From the moment you slip through the door of any Japanese fine-dining establishment you’ll sense a palpable atmospheric shift that can only be appreciated in situ. In traditional restaurants the gracefully precise movements of impeccably coiffured, Kimono-clad servers imply presentation of the meal will be efficient but not hurried. The room will feel as comfortable as silk on skin and within moments a washcloth will be placed in your hands for wiping away the cares of the day – a symbolic, yet practical purification and commitment to your gastronomic journey.
The number of diners will be kept to a minimum as the chef, always a perfectionist, insists on focussing on just a few customers at a time. Conversations will be almost inaudible in appreciation of the simple beauty of the surroundings and in anticipation of the meal, which will be set down like precious jewels before royalty. You will be mesmerised and curious about every sculpted morsel; as connected to their serving vessel as a lotus blossoming in a bodhisattva’s palm. You will utter involuntary gasps and soft moans throughout the event before floating away, perfectly satiated – convinced that dining in your own country will be forever spoiled as you turn to note your hosts bowing deeply in your wake until you’ve stepped from their line of sight.

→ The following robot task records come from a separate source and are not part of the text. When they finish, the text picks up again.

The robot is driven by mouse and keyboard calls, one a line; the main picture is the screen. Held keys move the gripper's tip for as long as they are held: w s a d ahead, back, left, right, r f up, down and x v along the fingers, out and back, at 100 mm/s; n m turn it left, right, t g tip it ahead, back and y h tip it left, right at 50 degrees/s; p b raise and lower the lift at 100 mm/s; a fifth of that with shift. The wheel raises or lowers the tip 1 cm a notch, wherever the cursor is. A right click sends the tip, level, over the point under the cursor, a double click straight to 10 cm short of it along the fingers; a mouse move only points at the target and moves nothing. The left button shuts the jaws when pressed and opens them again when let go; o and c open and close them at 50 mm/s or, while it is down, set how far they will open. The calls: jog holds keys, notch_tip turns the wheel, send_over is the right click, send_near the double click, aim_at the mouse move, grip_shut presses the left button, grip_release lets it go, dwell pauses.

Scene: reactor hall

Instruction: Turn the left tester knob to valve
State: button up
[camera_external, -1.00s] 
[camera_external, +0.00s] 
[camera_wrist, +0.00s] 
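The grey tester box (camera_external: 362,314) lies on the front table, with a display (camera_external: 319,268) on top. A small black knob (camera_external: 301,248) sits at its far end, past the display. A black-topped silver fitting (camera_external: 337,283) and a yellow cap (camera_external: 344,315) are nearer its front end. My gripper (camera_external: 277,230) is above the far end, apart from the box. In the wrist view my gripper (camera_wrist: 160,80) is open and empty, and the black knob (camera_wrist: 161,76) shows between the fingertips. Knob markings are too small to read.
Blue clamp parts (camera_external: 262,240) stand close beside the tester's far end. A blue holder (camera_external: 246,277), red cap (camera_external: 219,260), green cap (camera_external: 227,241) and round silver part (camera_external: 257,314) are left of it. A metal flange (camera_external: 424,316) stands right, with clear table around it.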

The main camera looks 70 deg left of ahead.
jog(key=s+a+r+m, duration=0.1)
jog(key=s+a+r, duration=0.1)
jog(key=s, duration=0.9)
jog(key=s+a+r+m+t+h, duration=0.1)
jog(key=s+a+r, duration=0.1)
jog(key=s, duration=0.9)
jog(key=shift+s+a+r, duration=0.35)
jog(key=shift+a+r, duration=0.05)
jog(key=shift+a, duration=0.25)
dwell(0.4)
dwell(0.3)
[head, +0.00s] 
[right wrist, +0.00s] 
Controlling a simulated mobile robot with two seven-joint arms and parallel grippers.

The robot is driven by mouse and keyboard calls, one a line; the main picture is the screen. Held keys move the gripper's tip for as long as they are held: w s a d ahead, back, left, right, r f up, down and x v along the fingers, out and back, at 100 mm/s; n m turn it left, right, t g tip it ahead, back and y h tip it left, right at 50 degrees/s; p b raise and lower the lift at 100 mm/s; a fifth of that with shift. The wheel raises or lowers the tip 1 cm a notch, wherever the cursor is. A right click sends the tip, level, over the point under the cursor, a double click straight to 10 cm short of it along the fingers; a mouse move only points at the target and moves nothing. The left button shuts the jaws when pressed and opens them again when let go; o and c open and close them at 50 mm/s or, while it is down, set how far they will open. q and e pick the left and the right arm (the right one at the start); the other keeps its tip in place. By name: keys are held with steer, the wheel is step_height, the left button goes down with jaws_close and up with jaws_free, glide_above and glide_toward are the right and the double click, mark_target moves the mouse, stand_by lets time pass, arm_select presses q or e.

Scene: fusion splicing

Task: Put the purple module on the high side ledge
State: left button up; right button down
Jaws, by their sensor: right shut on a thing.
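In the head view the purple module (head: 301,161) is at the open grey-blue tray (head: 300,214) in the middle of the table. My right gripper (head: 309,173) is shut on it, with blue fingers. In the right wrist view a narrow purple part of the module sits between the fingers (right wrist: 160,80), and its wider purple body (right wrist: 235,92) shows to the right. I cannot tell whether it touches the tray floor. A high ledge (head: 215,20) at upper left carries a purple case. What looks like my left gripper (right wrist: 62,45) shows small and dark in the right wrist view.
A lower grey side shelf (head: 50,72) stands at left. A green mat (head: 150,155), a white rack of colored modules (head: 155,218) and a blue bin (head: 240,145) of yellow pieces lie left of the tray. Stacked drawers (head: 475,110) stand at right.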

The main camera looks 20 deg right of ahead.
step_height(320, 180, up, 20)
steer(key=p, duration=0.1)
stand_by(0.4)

When it comes to fine-dining in Japan there are three main options available to the discerning customer – traditional Kaiseki, contemporary Japanese and sushi.
Kaiseki, with humble roots in Japanese Tea ceremony, is unique to Japan. The multi-course meal features premium produce, exquisitely presented on antique ceramics and lacquer-ware bearing seasonal motifs or colours; each dish whispering a story of cultural or historical significance. You will savour smooth local sake and, perhaps for the first time, note the hints of flowers, spice, honey or salt. Serene Kyoto boasts the monopoly on Kaiseki.
The contemporary alternative often marries Japanese flavours and cookery techniques with those of other cuisines, predominantly French and Italian, resulting in superb, creative fare. Typically such eateries promise sophistication, style and alchemistic tendencies. Epicurean Disneyland – Tokyo – is densely populated with fine diners and brandishes more Michelin stars than any other city on the planet.
While many of us may consider sushi a casual bite it is very serious business in Japan. Sushi restaurants seating just a handful of fortunate guests not only offer the most pristine seafood but hypnotic demonstrations of definitive skill, technique and pride. Tokyo is where you’ll find the most incredible and exclusive sushi counters in the country – with prices to match. Kanazawa on the mid-western coastline also boasts its own sublime version for slightly fewer yen. If only once, a formal piece-by-piece sushi procession is a must-do for gourmands.
While you’ll find the core of Japan’s top eateries in Tokyo and Kyoto, there’s an emerging high-end scene from southernmost Fukuoka to Sapporo on the far northern island of Hokkaido – and if you dare venture into Osaka’s community of established eaters you’d better be prepared to stick around if the local goal of ‘Kuidaore’ (to eat oneself bankrupt) is in your sights!